=== Records from a collection ===
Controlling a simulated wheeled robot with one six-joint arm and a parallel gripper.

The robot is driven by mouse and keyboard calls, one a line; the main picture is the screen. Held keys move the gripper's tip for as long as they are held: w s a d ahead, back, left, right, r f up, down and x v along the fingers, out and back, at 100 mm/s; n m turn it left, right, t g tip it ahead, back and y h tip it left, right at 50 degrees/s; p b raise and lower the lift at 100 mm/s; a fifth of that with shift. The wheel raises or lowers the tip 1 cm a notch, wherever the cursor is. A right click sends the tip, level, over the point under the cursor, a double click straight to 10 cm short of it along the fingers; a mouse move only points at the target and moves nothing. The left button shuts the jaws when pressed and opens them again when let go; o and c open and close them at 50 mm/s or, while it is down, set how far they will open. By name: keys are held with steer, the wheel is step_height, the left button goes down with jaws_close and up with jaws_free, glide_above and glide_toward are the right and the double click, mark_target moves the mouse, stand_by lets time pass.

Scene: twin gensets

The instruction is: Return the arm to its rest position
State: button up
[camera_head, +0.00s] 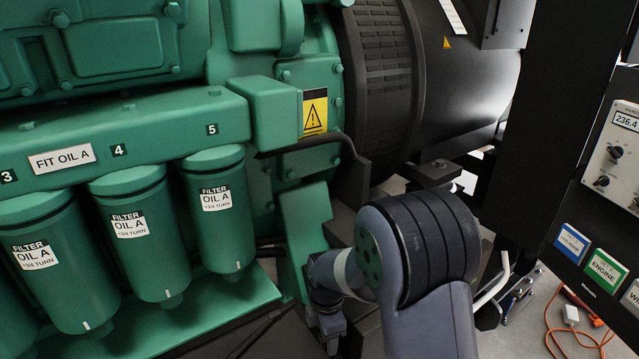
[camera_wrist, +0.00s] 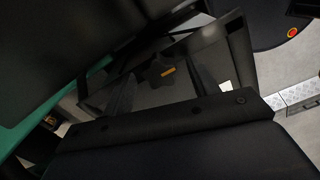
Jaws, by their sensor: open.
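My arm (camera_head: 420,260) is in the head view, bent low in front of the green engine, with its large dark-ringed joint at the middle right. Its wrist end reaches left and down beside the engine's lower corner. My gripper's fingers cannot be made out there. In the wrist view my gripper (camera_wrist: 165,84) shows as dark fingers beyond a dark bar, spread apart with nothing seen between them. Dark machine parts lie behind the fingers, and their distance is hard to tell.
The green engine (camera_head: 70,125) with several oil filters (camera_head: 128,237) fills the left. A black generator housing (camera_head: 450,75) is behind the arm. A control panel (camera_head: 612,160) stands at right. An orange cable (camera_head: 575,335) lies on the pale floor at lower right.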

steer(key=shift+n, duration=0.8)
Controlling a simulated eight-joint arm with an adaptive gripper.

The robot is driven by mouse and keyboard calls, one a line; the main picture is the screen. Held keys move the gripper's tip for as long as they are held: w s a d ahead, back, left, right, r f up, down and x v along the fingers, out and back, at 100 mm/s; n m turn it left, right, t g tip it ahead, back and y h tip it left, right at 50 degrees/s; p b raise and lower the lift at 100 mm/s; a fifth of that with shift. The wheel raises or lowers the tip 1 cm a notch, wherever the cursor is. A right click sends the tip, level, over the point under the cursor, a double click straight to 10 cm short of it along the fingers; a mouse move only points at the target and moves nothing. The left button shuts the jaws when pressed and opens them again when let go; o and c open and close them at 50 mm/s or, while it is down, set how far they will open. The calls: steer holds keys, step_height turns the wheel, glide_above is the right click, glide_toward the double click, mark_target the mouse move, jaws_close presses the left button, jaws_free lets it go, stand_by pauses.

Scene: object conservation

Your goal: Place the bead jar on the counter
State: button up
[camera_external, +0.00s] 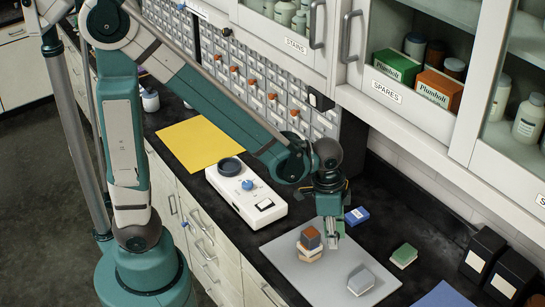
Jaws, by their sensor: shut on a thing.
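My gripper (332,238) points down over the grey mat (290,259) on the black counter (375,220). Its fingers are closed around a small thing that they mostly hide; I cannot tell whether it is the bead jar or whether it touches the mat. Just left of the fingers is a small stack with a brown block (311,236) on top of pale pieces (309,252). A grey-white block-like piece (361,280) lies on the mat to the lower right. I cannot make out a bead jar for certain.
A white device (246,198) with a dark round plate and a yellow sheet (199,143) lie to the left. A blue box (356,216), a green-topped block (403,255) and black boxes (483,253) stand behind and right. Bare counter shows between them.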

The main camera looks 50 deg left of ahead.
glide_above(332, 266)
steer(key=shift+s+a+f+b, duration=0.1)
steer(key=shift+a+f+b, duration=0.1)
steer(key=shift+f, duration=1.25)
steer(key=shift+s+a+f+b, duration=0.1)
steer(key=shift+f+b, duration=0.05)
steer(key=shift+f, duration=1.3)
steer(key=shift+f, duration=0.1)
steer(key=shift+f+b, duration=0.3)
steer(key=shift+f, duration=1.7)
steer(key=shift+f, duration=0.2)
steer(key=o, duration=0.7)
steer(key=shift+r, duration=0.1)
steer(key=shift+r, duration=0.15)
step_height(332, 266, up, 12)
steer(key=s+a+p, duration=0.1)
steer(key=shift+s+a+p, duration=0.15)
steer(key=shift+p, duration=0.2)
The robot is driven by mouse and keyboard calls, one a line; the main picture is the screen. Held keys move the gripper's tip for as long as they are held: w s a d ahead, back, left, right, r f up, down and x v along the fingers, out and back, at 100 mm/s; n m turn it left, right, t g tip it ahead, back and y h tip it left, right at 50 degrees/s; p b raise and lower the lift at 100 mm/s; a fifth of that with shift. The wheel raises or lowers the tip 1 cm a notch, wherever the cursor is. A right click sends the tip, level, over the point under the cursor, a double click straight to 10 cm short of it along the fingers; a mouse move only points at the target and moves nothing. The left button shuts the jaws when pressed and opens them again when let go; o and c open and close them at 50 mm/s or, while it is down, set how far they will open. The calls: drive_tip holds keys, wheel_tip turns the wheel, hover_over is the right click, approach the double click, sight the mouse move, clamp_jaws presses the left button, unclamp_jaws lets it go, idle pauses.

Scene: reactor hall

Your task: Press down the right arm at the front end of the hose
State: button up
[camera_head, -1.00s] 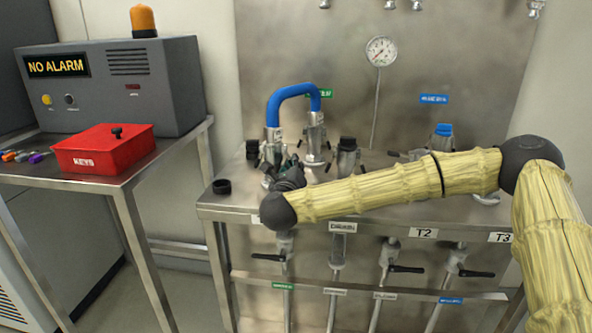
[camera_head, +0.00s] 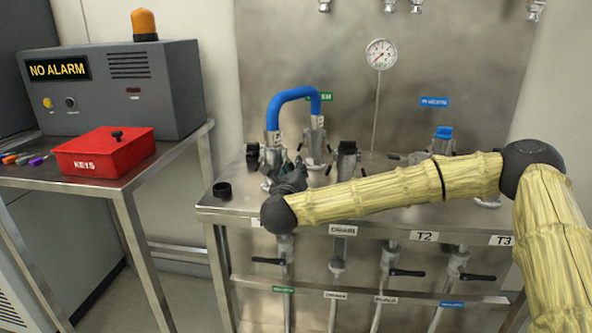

=== Goal ===
Skipping the pictures, transcribe each line above exactly as it appears.

=== Full response ===
Controlling a simulated wheeled robot with one six-joint arm and a parallel gripper.

The robot is driven by mouse and keyboard calls, one a line; the main picture is the screen. Held keys move the gripper's tip for as long as they are held: w s a d ahead, back, left, right, r f up, down and x v along the fingers, out and back, at 100 mm/s; n m turn it left, right, t g tip it ahead, back and y h tip it left, right at 50 degrees/s; p b raise and lower the lift at 100 mm/s; a fifth of that with shift. The wheel raises or lowers the tip 1 cm a notch, wherever the cursor is. A right click sends the tip, level, over the point under the cursor, a double click straight to 10 cm short of it along the fingers; a mouse move only points at the target and moves nothing. The left button shuts the jaws when pressed and opens them again when let go; o and c open and close them at 50 mm/s or, while it is down, set how far they will open. By name: keys are held with steer, the wheel is step_height, the left button goes down with jaws_close and up with jaws_free, glide_above and glide_toward are the right and the double click, mark_target moves the mouse, stand_by lets time pass.

Scene: twin gensets

The instruction is: Return the arm to its rest position
State: button up
[camera_head, +0.00s] 
[camera_wrist, +0.00s] 
Jaws, by their sensor: open.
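My arm (camera_head: 420,260) is in the head view, bent low in front of the green engine, with its large dark-ringed joint at the middle right. Its wrist end reaches left and down beside the engine's lower corner. My gripper's fingers cannot be made out there. In the wrist view my gripper (camera_wrist: 165,84) shows as dark fingers beyond a dark bar, spread apart with nothing seen between them. Dark machine parts lie behind the fingers, and their distance is hard to tell.
The green engine (camera_head: 70,125) with several oil filters (camera_head: 128,237) fills the left. A black generator housing (camera_head: 450,75) is behind the arm. A control panel (camera_head: 612,160) stands at right. An orange cable (camera_head: 575,335) lies on the pale floor at lower right.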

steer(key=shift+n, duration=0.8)
Controlling a simulated eight-joint arm with an adaptive gripper.

The robot is driven by mouse and keyboard calls, one a line; the main picture is the screen. Held keys move the gripper's tip for as long as they are held: w s a d ahead, back, left, right, r f up, down and x v along the fingers, out and back, at 100 mm/s; n m turn it left, right, t g tip it ahead, back and y h tip it left, right at 50 degrees/s; p b raise and lower the lift at 100 mm/s; a fifth of that with shift. The wheel raises or lowers the tip 1 cm a notch, wherever the cursor is. A right click sends the tip, level, over the point under the cursor, a double click straight to 10 cm short of it along the fingers; a mouse move only points at the target and moves nothing. The left button shuts the jaws when pressed and opens them again when let go; o and c open and close them at 50 mm/s or, while it is down, set how far they will open. The calls: steer holds keys, step_height turns the wheel, glide_above is the right click, glide_toward the double click, mark_target the mouse move, jaws_close presses the left button, jaws_free lets it go, stand_by pauses.

Scene: object conservation

Your goal: Place the bead jar on the counter
State: button up
[camera_external, +0.00s] 
Jaws, by their sensor: shut on a thing.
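My gripper (332,238) points down over the grey mat (290,259) on the black counter (375,220). Its fingers are closed around a small thing that they mostly hide; I cannot tell whether it is the bead jar or whether it touches the mat. Just left of the fingers is a small stack with a brown block (311,236) on top of pale pieces (309,252). A grey-white block-like piece (361,280) lies on the mat to the lower right. I cannot make out a bead jar for certain.
A white device (246,198) with a dark round plate and a yellow sheet (199,143) lie to the left. A blue box (356,216), a green-topped block (403,255) and black boxes (483,253) stand behind and right. Bare counter shows between them.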

The main camera looks 50 deg left of ahead.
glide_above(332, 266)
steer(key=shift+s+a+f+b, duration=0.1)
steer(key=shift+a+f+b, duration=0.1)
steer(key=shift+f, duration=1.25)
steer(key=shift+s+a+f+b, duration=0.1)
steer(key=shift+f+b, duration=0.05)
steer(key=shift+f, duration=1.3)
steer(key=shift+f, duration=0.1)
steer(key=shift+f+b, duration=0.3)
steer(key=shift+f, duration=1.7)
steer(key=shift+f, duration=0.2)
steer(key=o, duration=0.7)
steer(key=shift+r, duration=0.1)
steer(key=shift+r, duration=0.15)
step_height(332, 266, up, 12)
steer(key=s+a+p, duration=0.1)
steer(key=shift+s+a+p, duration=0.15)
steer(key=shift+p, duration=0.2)
The robot is driven by mouse and keyboard calls, one a line; the main picture is the screen. Held keys move the gripper's tip for as long as they are held: w s a d ahead, back, left, right, r f up, down and x v along the fingers, out and back, at 100 mm/s; n m turn it left, right, t g tip it ahead, back and y h tip it left, right at 50 degrees/s; p b raise and lower the lift at 100 mm/s; a fifth of that with shift. The wheel raises or lowers the tip 1 cm a notch, wherever the cursor is. A right click sends the tip, level, over the point under the cursor, a double click straight to 10 cm short of it along the fingers; a mouse move only points at the target and moves nothing. The left button shuts the jaws when pressed and opens them again when let go; o and c open and close them at 50 mm/s or, while it is down, set how far they will open. The calls: drive_tip holds keys, wheel_tip turns the wheel, hover_over is the right click, approach the double click, sight the mouse move, clamp_jaws presses the left button, unclamp_jaws lets it go, idle pauses.

Scene: reactor hall

Your task: Press down the right arm at the front end of the hose
State: button up
[camera_head, -1.00s] 
[camera_head, +0.00s] 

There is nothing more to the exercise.